Qualified Mortgage- the following requirements are necessary to comply with QM standards:
The only difference between originating a QM loan with legal safe harbor (deemed compliant) or a QM loan with rebuttable presumption (presumed compliant), is whether or not the loan is categorized as a higher-priced mortgage loan (HPML).
QM- Legal Safe Harbor
- Non Higher-Priced Mortgage Loan
QM- Rebuttable Presumption
- Higher-Priced Mortgage Loan (HPML)
The following terms apply to a QM:
- Regular substantially equal, periodic payments, except ARM or step-rate
- No negative amortization, interest only (or any deferred repayment), or balloon loans
- Max 30 year term
Maximum Points and Fees- the points and fees determinations are discussed in the earlier articles in this series and are based on the same calculations used for High Cost Mortgages:
3% -- $100,00 or more
$3,000 -- $60,000 to less than $100,000
5% -- $20,000 to less than $60,000
$1,000 -- $12,500 to less than $20,000
8% -- less than $12,500
- Note: the ATR/QM rule added additional fees for these purposes applicable to affiliates of the creditor and in addition loan originator compensation.

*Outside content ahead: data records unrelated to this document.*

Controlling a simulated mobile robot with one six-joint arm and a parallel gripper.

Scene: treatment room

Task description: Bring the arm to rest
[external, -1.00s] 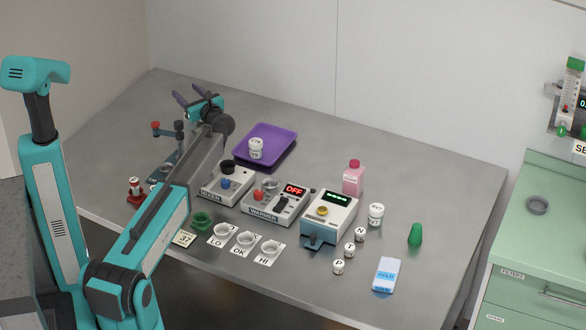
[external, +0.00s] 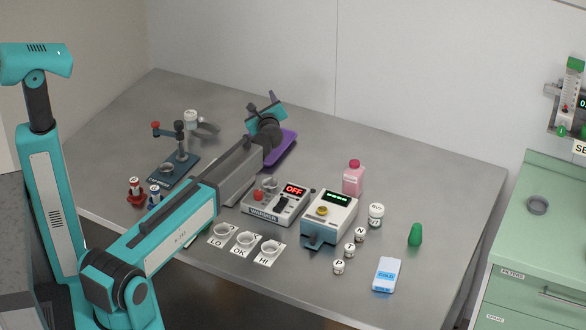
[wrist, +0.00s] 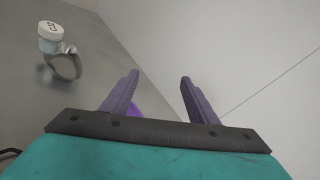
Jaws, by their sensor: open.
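My gripper (external: 272,101) is raised over the back of the steel table (external: 350,150), above the purple tray (external: 287,147). My arm hides most of the tray. In the wrist view my gripper's two purple-grey fingers (wrist: 152,97) stand wide apart with nothing between them. Beyond them are the bare wall and a sliver of the purple tray (wrist: 133,112).
A white-capped jar (external: 191,118) by a grey ring holder (external: 207,129) and a dark stand (external: 174,172) are left of my arm. The warmer (external: 263,212), a device with a green display (external: 338,208) and a pink bottle (external: 353,178) are right.

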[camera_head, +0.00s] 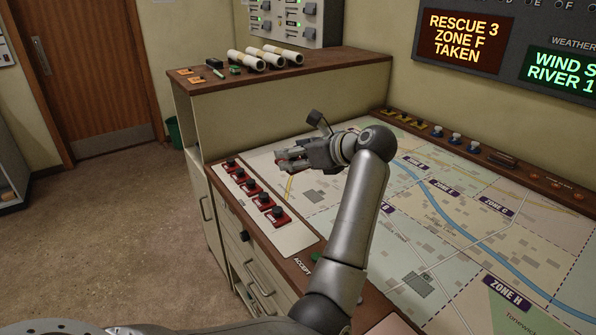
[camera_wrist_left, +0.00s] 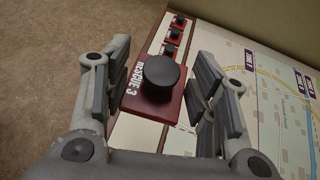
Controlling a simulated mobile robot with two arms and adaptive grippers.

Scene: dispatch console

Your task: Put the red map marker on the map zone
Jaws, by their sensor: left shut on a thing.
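My left gripper (camera_head: 283,159) is shut on a red map marker. In the left wrist view this marker (camera_wrist_left: 136,104) is a red square block lettered RESCUE 3 with a round black knob, between the two fingers (camera_wrist_left: 160,100). In the head view the gripper points left over the map's far left corner, beside the row of red markers; the held marker is mostly hidden there. My right gripper is not in view.
Several red markers with black knobs (camera_head: 264,200) stand on a pale strip along the console's left edge. White rolls (camera_head: 250,60) lie on the raised cabinet behind. Small pieces sit on a wooden ledge (camera_head: 480,150) at the map's back. A wall display reads RESCUE 3 ZONE F TAKEN.

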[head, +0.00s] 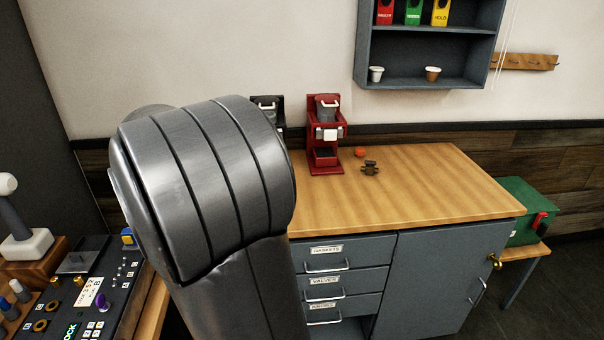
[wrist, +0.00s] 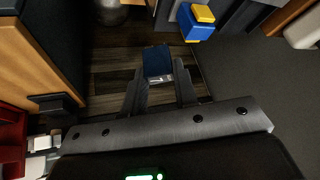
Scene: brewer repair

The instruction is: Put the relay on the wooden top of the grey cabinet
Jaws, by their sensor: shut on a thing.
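My gripper (wrist: 160,80) is in the wrist view, its two dark fingers shut on a small blue block with a silvery end, the relay (wrist: 157,60). The relay sticks out past the fingertips, with dark floor boards behind it. In the head view my large grey arm fills the left middle and hides the gripper and the relay. The grey cabinet (head: 430,270) stands right of my arm, with three labelled drawers and a door. Its wooden top (head: 430,185) is mostly bare.
On the top stand a red brewer (head: 325,155), a dark brewer (head: 268,105) partly behind my arm, an orange piece (head: 359,152) and a small dark fitting (head: 370,168). A wall shelf (head: 430,55) hangs above. A control panel (head: 85,290) is at left. A green box (head: 520,205) is at right.

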There are industry associations, as well as a bill pending in congress to address the issues relative to loan originator compensation, specifically the fact that the manner in which the rule currently addresses this issue is that the loan originator compensation would be double-dipping if already included elsewhere (i.e., origination fee, etc.). You will want to seek out clarification of this requirement when we receive the final rule based on the concurrent proposed rule issued with this rule.